Stated exercise | Write out the entries again exactly as they are given.

Provided data |
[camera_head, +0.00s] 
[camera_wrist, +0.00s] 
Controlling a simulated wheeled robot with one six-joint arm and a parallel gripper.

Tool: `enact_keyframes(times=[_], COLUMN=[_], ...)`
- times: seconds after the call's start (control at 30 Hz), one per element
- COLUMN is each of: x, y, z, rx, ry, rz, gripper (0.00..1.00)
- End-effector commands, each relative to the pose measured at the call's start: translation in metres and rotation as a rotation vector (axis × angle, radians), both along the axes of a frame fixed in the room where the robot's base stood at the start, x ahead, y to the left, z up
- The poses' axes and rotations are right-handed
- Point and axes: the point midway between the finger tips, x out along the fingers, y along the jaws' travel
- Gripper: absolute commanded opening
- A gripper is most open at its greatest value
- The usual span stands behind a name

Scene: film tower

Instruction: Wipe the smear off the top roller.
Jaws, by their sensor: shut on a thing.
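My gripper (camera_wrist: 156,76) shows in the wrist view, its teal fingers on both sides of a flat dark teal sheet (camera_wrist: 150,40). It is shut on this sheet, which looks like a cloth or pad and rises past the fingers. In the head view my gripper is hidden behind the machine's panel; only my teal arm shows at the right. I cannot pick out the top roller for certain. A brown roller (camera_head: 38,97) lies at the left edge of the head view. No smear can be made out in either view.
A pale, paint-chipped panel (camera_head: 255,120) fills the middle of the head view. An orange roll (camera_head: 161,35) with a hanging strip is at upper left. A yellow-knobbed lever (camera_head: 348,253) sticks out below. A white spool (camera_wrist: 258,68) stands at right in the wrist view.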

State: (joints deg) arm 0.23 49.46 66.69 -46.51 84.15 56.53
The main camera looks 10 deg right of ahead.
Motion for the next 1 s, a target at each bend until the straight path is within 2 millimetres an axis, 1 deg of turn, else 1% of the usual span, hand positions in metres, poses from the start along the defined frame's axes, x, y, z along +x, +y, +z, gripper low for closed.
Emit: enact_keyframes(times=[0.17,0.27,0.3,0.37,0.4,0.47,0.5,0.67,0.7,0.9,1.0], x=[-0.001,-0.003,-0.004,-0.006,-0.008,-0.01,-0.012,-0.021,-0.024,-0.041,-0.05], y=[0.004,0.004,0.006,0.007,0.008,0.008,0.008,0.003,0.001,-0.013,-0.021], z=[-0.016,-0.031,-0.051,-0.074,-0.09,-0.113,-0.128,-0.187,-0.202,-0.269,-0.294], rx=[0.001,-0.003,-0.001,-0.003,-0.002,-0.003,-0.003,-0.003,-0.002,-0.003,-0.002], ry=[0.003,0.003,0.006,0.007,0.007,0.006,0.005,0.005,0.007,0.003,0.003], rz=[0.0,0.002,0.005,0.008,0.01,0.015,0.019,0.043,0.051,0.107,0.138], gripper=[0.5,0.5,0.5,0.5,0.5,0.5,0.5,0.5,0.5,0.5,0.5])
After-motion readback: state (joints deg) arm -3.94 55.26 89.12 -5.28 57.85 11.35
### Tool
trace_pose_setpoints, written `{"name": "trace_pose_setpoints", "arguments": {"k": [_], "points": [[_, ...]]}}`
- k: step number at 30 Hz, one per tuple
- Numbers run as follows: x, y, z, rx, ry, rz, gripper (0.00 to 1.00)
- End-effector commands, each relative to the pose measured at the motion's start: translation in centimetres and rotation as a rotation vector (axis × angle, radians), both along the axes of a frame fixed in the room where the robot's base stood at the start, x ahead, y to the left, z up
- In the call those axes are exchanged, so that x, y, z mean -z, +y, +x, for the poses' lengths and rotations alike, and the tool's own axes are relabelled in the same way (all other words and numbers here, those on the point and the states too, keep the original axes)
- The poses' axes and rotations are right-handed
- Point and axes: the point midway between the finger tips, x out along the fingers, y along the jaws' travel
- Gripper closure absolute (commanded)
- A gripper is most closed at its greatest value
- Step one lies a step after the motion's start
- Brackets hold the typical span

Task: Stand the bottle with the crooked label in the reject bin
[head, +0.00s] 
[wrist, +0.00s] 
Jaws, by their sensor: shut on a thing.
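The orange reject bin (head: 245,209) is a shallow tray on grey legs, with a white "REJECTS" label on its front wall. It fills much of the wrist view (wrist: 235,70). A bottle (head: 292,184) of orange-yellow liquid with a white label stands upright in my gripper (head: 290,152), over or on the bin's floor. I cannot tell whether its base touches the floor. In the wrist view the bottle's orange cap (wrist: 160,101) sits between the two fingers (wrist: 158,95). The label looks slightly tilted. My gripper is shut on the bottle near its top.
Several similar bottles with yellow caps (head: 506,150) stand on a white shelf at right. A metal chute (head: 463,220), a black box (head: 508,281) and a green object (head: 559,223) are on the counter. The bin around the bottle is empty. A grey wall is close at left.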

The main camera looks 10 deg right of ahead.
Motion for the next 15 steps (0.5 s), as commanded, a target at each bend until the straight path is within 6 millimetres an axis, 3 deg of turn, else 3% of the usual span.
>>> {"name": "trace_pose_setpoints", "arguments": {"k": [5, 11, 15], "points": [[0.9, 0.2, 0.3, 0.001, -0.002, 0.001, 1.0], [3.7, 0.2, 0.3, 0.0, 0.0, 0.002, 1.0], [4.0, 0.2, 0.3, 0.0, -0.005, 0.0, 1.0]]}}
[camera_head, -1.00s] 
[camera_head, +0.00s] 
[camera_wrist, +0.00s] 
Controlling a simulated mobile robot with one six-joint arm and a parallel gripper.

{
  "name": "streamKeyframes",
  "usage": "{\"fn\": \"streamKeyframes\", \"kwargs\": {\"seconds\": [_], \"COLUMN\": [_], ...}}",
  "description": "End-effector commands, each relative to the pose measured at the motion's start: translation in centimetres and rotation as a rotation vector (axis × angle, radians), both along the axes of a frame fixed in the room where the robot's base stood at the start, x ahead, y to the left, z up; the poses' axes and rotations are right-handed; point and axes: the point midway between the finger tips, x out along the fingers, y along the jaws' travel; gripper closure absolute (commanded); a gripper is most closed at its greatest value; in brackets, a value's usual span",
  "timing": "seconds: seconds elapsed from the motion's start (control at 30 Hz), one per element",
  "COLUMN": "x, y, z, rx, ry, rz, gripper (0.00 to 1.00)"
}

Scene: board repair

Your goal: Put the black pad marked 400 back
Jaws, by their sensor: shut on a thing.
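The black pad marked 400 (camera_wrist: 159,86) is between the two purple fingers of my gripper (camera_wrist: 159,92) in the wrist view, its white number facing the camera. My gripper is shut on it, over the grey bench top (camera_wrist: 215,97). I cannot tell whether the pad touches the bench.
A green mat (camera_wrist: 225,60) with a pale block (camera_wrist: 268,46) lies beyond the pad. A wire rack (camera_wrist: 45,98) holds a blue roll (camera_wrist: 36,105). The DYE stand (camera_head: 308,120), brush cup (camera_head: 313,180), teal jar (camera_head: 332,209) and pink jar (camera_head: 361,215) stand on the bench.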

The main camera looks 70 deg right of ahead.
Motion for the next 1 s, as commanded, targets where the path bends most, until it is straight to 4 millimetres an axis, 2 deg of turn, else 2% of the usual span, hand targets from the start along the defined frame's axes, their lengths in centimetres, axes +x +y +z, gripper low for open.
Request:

Solution to this exercise |
[camera_head, +0.00s] 
[camera_wrist, +0.00s] 
Controlling a simulated wheeled robot with one six-joint arm and a parallel gripper.

Tool: `enact_keyframes(times=[_], COLUMN=[_], ...)`
- times: seconds after the call's start (control at 30 Hz), one per element
- COLUMN is each of: x, y, z, rx, ry, rz, gripper (0.00..1.00)
- End-effector commands, each relative to the pose measured at the call's start: translation in metres and rotation as a rotation vector (axis × angle, radians), both along the axes of a frame fixed in the room where the robot's base stood at the start, x ahead, y to the left, z up
- The poses' axes and rotations are right-handed
- Point and axes: the point midway between the finger tips, x out along the fingers, y along the jaws' travel
- Gripper: absolute commanded opening
- A gripper is most open at its greatest value
- The usual span stands behind a name

Scene: film tower

Instruction: Wipe the smear off the top roller.
Jaws, by their sensor: shut on a thing.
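My gripper (camera_wrist: 156,76) shows in the wrist view, its teal fingers on both sides of a flat dark teal sheet (camera_wrist: 150,40). It is shut on this sheet, which looks like a cloth or pad and rises past the fingers. In the head view my gripper is hidden behind the machine's panel; only my teal arm shows at the right. I cannot pick out the top roller for certain. A brown roller (camera_head: 38,97) lies at the left edge of the head view. No smear can be made out in either view.
A pale, paint-chipped panel (camera_head: 255,120) fills the middle of the head view. An orange roll (camera_head: 161,35) with a hanging strip is at upper left. A yellow-knobbed lever (camera_head: 348,253) sticks out below. A white spool (camera_wrist: 258,68) stands at right in the wrist view.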

State: (joints deg) arm 0.23 49.46 66.69 -46.51 84.15 56.53
The main camera looks 10 deg right of ahead.
Motion for the next 1 s, a target at each bend until the straight path is within 2 millimetres an axis, 1 deg of turn, else 1% of the usual span, hand positions in metres, poses from the start along the defined frame's axes, x, y, z along +x, +y, +z, gripper low for closed.
Emit: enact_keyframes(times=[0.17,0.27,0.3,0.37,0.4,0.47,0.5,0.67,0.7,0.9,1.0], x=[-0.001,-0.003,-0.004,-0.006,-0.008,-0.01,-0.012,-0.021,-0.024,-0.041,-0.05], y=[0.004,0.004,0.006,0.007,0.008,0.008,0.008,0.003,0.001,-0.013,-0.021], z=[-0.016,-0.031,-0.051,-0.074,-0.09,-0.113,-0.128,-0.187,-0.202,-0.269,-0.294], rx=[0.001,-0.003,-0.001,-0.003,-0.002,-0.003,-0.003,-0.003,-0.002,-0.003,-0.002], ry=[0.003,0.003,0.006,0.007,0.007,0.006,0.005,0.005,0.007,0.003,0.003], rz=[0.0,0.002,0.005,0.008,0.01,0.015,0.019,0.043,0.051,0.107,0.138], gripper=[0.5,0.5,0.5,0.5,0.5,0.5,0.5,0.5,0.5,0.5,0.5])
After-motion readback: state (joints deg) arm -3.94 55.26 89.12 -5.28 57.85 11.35
### Tool
trace_pose_setpoints, written `{"name": "trace_pose_setpoints", "arguments": {"k": [_], "points": [[_, ...]]}}`
- k: step number at 30 Hz, one per tuple
- Numbers run as follows: x, y, z, rx, ry, rz, gripper (0.00 to 1.00)
- End-effector commands, each relative to the pose measured at the motion's start: translation in centimetres and rotation as a rotation vector (axis × angle, radians), both along the axes of a frame fixed in the room where the robot's base stood at the start, x ahead, y to the left, z up
- In the call those axes are exchanged, so that x, y, z mean -z, +y, +x, for the poses' lengths and rotations alike, and the tool's own axes are relabelled in the same way (all other words and numbers here, those on the point and the states too, keep the original axes)
- The poses' axes and rotations are right-handed
- Point and axes: the point midway between the finger tips, x out along the fingers, y along the jaws' travel
- Gripper closure absolute (commanded)
- A gripper is most closed at its greatest value
- Step one lies a step after the motion's start
- Brackets hold the typical span

Task: Stand the bottle with the crooked label in the reject bin
[head, +0.00s] 
[wrist, +0.00s] 
Jaws, by their sensor: shut on a thing.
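The orange reject bin (head: 245,209) is a shallow tray on grey legs, with a white "REJECTS" label on its front wall. It fills much of the wrist view (wrist: 235,70). A bottle (head: 292,184) of orange-yellow liquid with a white label stands upright in my gripper (head: 290,152), over or on the bin's floor. I cannot tell whether its base touches the floor. In the wrist view the bottle's orange cap (wrist: 160,101) sits between the two fingers (wrist: 158,95). The label looks slightly tilted. My gripper is shut on the bottle near its top.
Several similar bottles with yellow caps (head: 506,150) stand on a white shelf at right. A metal chute (head: 463,220), a black box (head: 508,281) and a green object (head: 559,223) are on the counter. The bin around the bottle is empty. A grey wall is close at left.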

The main camera looks 10 deg right of ahead.
Motion for the next 15 steps (0.5 s), as commanded, a target at each bend until the straight path is within 6 millimetres an axis, 3 deg of turn, else 3% of the usual span.
>>> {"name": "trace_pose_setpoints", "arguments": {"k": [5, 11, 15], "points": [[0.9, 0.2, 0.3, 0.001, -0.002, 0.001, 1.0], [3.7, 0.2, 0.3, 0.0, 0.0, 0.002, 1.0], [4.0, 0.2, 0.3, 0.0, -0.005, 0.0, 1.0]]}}
[camera_head, -1.00s] 
[camera_head, +0.00s] 
[camera_wrist, +0.00s] 
Controlling a simulated mobile robot with one six-joint arm and a parallel gripper.

{
  "name": "streamKeyframes",
  "usage": "{\"fn\": \"streamKeyframes\", \"kwargs\": {\"seconds\": [_], \"COLUMN\": [_], ...}}",
  "description": "End-effector commands, each relative to the pose measured at the motion's start: translation in centimetres and rotation as a rotation vector (axis × angle, radians), both along the axes of a frame fixed in the room where the robot's base stood at the start, x ahead, y to the left, z up; the poses' axes and rotations are right-handed; point and axes: the point midway between the finger tips, x out along the fingers, y along the jaws' travel; gripper closure absolute (commanded); a gripper is most closed at its greatest value; in brackets, a value's usual span",
  "timing": "seconds: seconds elapsed from the motion's start (control at 30 Hz), one per element",
  "COLUMN": "x, y, z, rx, ry, rz, gripper (0.00 to 1.00)"
}

Scene: board repair

Your goal: Put the black pad marked 400 back
Jaws, by their sensor: shut on a thing.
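The black pad marked 400 (camera_wrist: 159,86) is between the two purple fingers of my gripper (camera_wrist: 159,92) in the wrist view, its white number facing the camera. My gripper is shut on it, over the grey bench top (camera_wrist: 215,97). I cannot tell whether the pad touches the bench.
A green mat (camera_wrist: 225,60) with a pale block (camera_wrist: 268,46) lies beyond the pad. A wire rack (camera_wrist: 45,98) holds a blue roll (camera_wrist: 36,105). The DYE stand (camera_head: 308,120), brush cup (camera_head: 313,180), teal jar (camera_head: 332,209) and pink jar (camera_head: 361,215) stand on the bench.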

The main camera looks 70 deg right of ahead.
Motion for the next 1 s, as commanded, targets where the path bends most, until it is straight to 4 millimetres an axis, 2 deg of turn, else 2% of the usual span, hand targets from the start along the defined frame's axes, their lengths in centimetres, axes +x +y +z, gripper low for open.
Request:

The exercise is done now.